We can do this by defining gradients as formal sums of diagrams and using the product rule:

\[\frac{\partial}{\partial x} (d \otimes d') = \frac{\partial d}{\partial x} \otimes d' + d \otimes \frac{\partial d'}{\partial x}\]
\[\frac{\partial}{\partial x} (d \circ d') = \frac{\partial d}{\partial x} \circ d' + d \circ \frac{\partial d'}{\partial x}\]

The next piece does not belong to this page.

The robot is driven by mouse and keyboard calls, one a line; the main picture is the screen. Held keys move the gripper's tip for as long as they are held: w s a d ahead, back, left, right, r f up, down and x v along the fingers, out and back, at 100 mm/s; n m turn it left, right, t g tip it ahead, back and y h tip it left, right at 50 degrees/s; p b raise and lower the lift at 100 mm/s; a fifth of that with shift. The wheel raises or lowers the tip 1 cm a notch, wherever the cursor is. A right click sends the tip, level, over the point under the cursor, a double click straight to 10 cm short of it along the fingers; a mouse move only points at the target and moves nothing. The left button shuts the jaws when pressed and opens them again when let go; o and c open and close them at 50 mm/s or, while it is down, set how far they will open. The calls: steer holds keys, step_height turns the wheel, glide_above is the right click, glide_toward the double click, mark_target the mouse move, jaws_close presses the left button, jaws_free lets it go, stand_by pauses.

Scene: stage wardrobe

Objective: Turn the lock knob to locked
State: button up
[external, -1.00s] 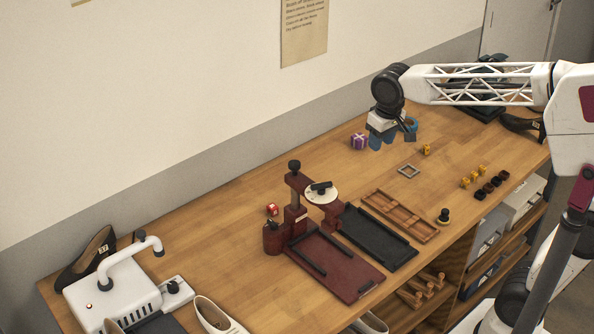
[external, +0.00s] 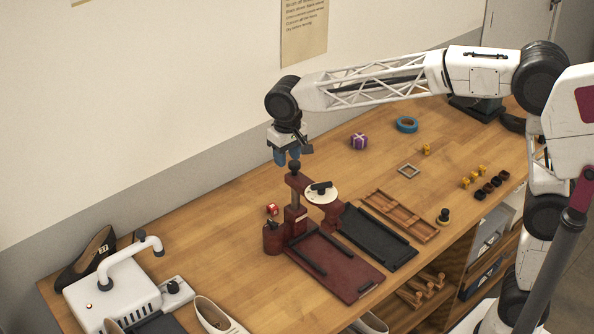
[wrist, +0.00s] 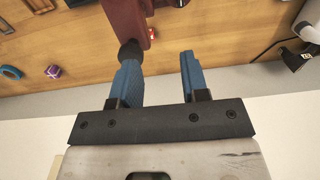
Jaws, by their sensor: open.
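A dark red press-like stand (external: 297,215) stands on the bench, with a black round knob (external: 294,166) on top of its post. A white dial (external: 322,196) with a black lever (external: 321,187) sits on its side arm. I cannot tell which of these is the lock knob. My gripper (external: 287,157), with blue fingers, is open and empty, pointing down just above and slightly left of the post knob. In the wrist view, the black knob (wrist: 129,48) shows beyond the left finger's tip, partly hidden, not between the fingers of my gripper (wrist: 160,58).
A white machine (external: 113,290) with a curved handle is at the left. Black (external: 377,237) and wooden (external: 401,216) trays lie right of the stand.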

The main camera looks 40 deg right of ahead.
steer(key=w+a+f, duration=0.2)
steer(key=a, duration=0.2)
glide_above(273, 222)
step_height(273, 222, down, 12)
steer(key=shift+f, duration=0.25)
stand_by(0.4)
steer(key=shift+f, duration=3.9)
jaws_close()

d.grad(phi).draw(figsize=(8, 3), draw_type_labels=False)

4) Chain rule#

Given an arbitrary function \(f : \mathbb{S} \to \mathbb{S}\), we lift it to matrices by applying it elementwise. Diagrammatically, we represent this as a bubble around a subdiagram.

Gradients of bubbles are then given by the chain rule:

\[\frac{\partial}{\partial x} f(d) = \frac{\partial f}{\partial x} (d) \times \frac{\partial d}{\partial x}\]

where the elementwise product can be encoded as pre- and post-composition with spiders.

g = Box('g', Dim(2), Dim(2), [2 * phi, 0, 0, phi + 1])
f = lambda d: d.bubble(func=lambda x: x ** 2, drawing_name="f")
lhs, rhs = Box.grad(f(g), phi), f(g).grad(phi)

from discopy.drawing import Equation
Equation(lhs, rhs).draw(draw_type_labels=False)

5) Applications#

  • Gradients of quantum circuits using the parameter shift rule.

  • Gradients of neural nets and classical post-processing with bubbles.

  • Gradients of circuit functors for QNLP.